Locate the line that contains "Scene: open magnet" in the data that follows. Copy it and every subsequent line to the end, exactly, excluding pictures.

— begin Source excerpt —

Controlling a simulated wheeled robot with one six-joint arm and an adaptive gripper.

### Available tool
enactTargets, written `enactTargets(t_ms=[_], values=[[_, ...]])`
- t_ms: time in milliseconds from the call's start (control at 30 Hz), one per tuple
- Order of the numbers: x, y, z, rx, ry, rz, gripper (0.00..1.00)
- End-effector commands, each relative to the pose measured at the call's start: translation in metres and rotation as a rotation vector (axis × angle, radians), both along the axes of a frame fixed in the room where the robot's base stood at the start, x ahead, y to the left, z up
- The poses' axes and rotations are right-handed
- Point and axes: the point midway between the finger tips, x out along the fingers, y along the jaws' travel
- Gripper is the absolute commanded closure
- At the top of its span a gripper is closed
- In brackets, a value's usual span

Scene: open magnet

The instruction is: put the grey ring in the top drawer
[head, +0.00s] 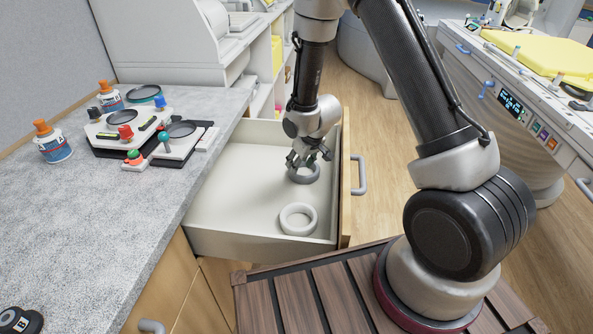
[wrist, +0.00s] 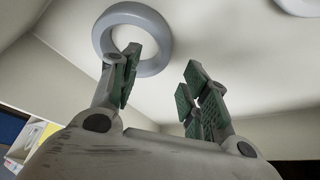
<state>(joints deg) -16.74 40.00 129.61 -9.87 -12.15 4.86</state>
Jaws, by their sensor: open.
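The grey ring (head: 303,180) lies on the floor of the open top drawer (head: 265,249), towards its far right corner. It also shows in the wrist view (wrist: 103,34), at the upper left. My gripper (head: 306,160) is down in the drawer, just above the ring, fingers pointing down. Its fingers (wrist: 163,82) are apart with nothing between them. In the wrist view the left finger overlaps the ring's edge and hole; I cannot tell whether it touches. The fingers partly hide the ring in the head view.
A white ring (head: 298,231) lies nearer in the same drawer; its edge shows in the wrist view (wrist: 298,5). The counter (head: 110,205) at left holds bottles and small devices. The drawer front with its handle (head: 359,175) is at right. The drawer's left part is clear.

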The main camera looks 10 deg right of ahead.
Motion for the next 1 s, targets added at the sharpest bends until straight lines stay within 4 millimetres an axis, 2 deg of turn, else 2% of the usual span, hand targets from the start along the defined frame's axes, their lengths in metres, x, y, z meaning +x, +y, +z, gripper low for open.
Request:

— end Source excerpt —

• _Solution_
Scene: open magnet

The instruction is: put the grey ring in the top drawer
[head, +0.00s] 
[wrist, +0.00s] 
<state>(joints deg) -16.74 40.00 129.61 -9.87 -12.15 4.86</state>
Jaws, by their sensor: open.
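The grey ring (head: 303,180) lies on the floor of the open top drawer (head: 265,249), towards its far right corner. It also shows in the wrist view (wrist: 103,34), at the upper left. My gripper (head: 306,160) is down in the drawer, just above the ring, fingers pointing down. Its fingers (wrist: 163,82) are apart with nothing between them. In the wrist view the left finger overlaps the ring's edge and hole; I cannot tell whether it touches. The fingers partly hide the ring in the head view.
A white ring (head: 298,231) lies nearer in the same drawer; its edge shows in the wrist view (wrist: 298,5). The counter (head: 110,205) at left holds bottles and small devices. The drawer front with its handle (head: 359,175) is at right. The drawer's left part is clear.

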The main camera looks 10 deg right of ahead.
Motion for the next 1 s, targets added at the sharpest bends until straight lines stay within 4 millimetres an axis, 2 deg of turn, else 2% of the usual span, hand targets from the start along the defined frame's axes, their lengths in metres, x, y, z meaning +x, +y, +z, gripper low for open.
Request:

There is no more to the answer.